I reached out to Julie Sygiel, an entrepreneur and strategy consultant whose Twitter bio explains, "I'm on a quest to deepen women's pockets." To do that, she's started The Pockets Project, which "aims to bring attention to pocket inequality and design a line of dresses with deep pockets [8.5 inches deep at least, she clarifies on her site] that can hold everything from our most prized possessions to our lip gloss." She had her own beefs with the study, especially with its theory that couples hold their phones less when they're together because they no longer have to demonstrate their "social plumage." "I don't see anywhere where they talk about how one reason phone carrying decreases when you're walking with someone else is that it's rude to be on your phone then," she said. "It has nothing to do with a romantic relationship, it's about human beings respecting each other and valuing their time."

But it's not really about the study — a study is only a glimpse at a small segment of the population, and it can only start a conversation, which this one did — it's about everything else. "It's about everything that women need to carry around on a daily basis," Sygiel explains. "If we're at work and we want to run down and grab a bagel, we have to take our entire bag or we're juggling our phone, our wallet, our key, our ID badge. There's a plethora of stuff we have to lug around. It's an extra burden."

Our phones have become a metaphor for the weight we carry as women in this society, a society in which we're saddled with a range of expectations (for example, motherhood) and yet not given the proper facilities, or support, in which to carry them out (for example, proper affordable health care). Isn't it about time we were given some bigger pockets? Sygiel recounts a moment in which her new iPhone fell out of her side pocket and she didn't even notice until a stranger handed it to her. She suddenly started hearing women complaining about this everywhere. Yet men were not. Why? Pockets. "I just assumed someone would do something about it," she says. "But I don't feel like they're taking women seriously as a market." So she decided to do it herself. She plans to launch a Kickstarter campaign in the fall; right now, you can take a survey on her site to convey your dress dreams.

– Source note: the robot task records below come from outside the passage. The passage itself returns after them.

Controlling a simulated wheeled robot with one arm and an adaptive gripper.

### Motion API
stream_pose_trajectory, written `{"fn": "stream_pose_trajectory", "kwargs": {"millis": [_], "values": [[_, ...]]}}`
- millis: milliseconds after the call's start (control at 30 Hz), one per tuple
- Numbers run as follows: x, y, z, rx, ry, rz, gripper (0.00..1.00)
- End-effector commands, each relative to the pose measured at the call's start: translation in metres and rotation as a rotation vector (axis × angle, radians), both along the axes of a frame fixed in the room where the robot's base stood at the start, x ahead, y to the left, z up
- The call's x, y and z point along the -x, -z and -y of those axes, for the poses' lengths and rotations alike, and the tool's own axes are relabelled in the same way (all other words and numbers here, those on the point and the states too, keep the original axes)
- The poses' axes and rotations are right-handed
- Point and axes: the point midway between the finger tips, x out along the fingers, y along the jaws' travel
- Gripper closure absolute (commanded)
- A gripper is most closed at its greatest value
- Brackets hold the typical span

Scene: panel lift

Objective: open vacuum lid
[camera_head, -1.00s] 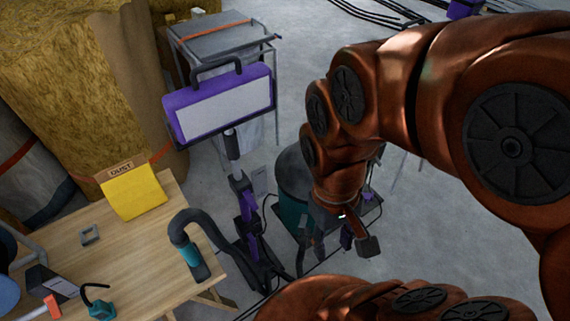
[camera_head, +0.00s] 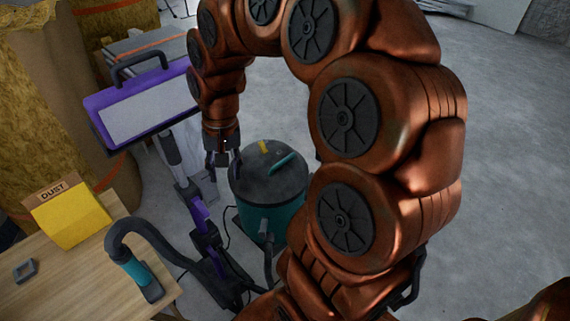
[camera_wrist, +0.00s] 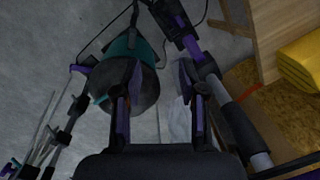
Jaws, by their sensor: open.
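The vacuum is a teal drum (camera_head: 254,219) with a dark grey round lid (camera_head: 270,175) on top. A teal handle and a yellow piece show on the lid, which sits flat on the drum. In the wrist view the lid (camera_wrist: 138,92) is partly hidden behind my left finger. My gripper (camera_head: 219,166) hangs at the left rim of the lid, pointing down. Its fingers are apart and empty in the wrist view (camera_wrist: 162,82). I cannot tell whether a finger touches the lid.
A wooden table (camera_head: 75,265) with a yellow dust bag (camera_head: 70,222) and a hose nozzle (camera_head: 140,279) is at lower left. Floor on the right is clear.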

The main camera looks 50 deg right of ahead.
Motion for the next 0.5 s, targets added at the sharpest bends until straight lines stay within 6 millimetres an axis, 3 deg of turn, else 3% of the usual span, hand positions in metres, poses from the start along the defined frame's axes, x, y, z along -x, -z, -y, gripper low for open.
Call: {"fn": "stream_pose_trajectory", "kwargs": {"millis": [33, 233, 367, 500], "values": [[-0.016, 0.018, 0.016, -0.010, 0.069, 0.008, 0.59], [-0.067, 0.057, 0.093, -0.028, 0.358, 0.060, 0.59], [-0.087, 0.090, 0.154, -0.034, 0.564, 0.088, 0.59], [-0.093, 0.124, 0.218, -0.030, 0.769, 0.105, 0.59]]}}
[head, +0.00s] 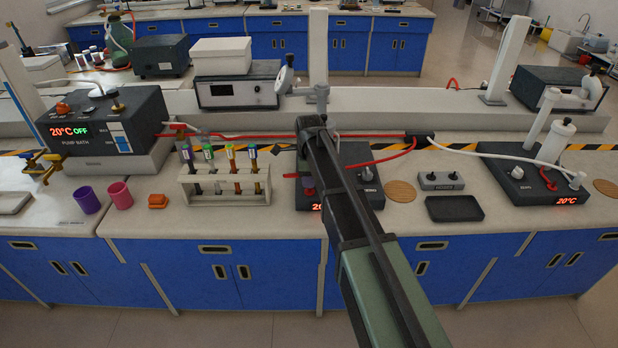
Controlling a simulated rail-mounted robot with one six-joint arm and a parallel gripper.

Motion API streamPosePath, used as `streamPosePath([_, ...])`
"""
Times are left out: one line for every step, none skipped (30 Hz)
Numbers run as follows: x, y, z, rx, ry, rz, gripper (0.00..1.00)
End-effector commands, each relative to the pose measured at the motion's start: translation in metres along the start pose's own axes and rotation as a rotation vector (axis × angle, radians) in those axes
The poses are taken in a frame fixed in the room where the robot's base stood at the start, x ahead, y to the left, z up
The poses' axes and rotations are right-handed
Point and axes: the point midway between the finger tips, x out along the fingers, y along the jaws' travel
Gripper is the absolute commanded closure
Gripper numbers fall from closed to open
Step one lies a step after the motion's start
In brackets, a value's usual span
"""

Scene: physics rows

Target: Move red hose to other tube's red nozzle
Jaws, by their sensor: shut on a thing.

As the idea for the business was just getting started, Sygiel went to Zara with a ruler and surreptitiously measured the depths of pockets of 10 pieces in the men's and women's sections to prove her point. "That's a tiny sample," she says, "but what I was blown away by was that the largest women's pockets were still smaller than the smallest pockets in the men's garments." In fact, the men's pockets averaged out to be about 3 inches deeper than the women's.

"Historically," she tells me, "men were given numerous pockets to confuse pickpocketers. It really decreases the chance they're going to choose the right one, and historically, it's the men who carry the money. Women were not supposed to be carrying the cash. I can see how that informed fashion choices."

It's not always easy to fit a pocket in a dress, depending on the style, she notes, which means the outrage of "why don't companies put pockets in every single garment?" can be a little misplaced. (Tell that to the outraged women who've lost their iPhones!) But, she adds, "where the outrage is valid is that there are so many women's dresses and jackets that could easily support pockets and they don't have them, and that's where I think companies are missing the point. It's about valuing women, valuing our time and our comfort and our place in the world."

We have a lot of work to do in that regard, but we could start with pockets.

Editor's note: One of the quotes in this article was slightly mischaracterized. It has since been corrected. We regret the error.